The central tenet of the book is that liberalism is immolating itself in the flame of "freedom" and more liberalism will just feed the fire. The problems with liberalism are inherent in its very nature, and cannot therefore be solved by anything within liberalism. "Liberalism," he says, "has failed—not because it fell short, but because it was true to itself." The "ruins it has produced are the signs of its very success."

The aspect of this book that I suspect will be most suspect—at least among conservatives—is the implications of his analysis for America itself. America "is the first nation founded by the explicit embrace of liberal philosophy, whose citizenry is shaped almost entirely by its commitment and vision."

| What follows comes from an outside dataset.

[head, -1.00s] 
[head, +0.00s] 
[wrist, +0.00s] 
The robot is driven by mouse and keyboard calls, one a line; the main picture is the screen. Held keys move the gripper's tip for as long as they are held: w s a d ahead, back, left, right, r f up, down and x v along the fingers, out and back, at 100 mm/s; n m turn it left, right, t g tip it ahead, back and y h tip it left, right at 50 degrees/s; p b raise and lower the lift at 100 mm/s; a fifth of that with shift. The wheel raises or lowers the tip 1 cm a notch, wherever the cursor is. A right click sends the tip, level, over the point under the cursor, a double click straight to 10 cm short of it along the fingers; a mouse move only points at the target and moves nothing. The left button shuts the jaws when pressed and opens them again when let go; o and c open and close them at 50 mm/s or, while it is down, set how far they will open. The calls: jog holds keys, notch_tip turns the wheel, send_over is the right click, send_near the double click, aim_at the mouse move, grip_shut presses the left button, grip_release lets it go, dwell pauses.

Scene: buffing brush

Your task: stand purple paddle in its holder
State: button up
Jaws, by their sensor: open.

According to Deneen, what we are seeing now in what all sides of the political spectrum recognize as, if not a crisis, at least a problem, is the breakdown of an ideology, and the kind of breakdown common to all ideologies:

Among the few iron laws of politics, few seem more unbreakable than the ultimate unsustainability of ideology in politics. Ideology fails for two reasons—first, because it is based on a falsehood about human nature, and hence can't help but fail; and second, because as those falsehoods become more evident, the gap grows between what the ideology claims and the live experience of human beings under its domain until the regime loses legitimacy.

Deneen argues that this is indeed what is happening: Liberalism is based on a false view of human nature and now in a crisis of confidence in politics, economics, education, and science and technology.

We'll talk about how in the next post.

Suffice it to say for now that the book is about not just the failure of liberalism and the inevitability of that failure, but also about the nature of true conservatism.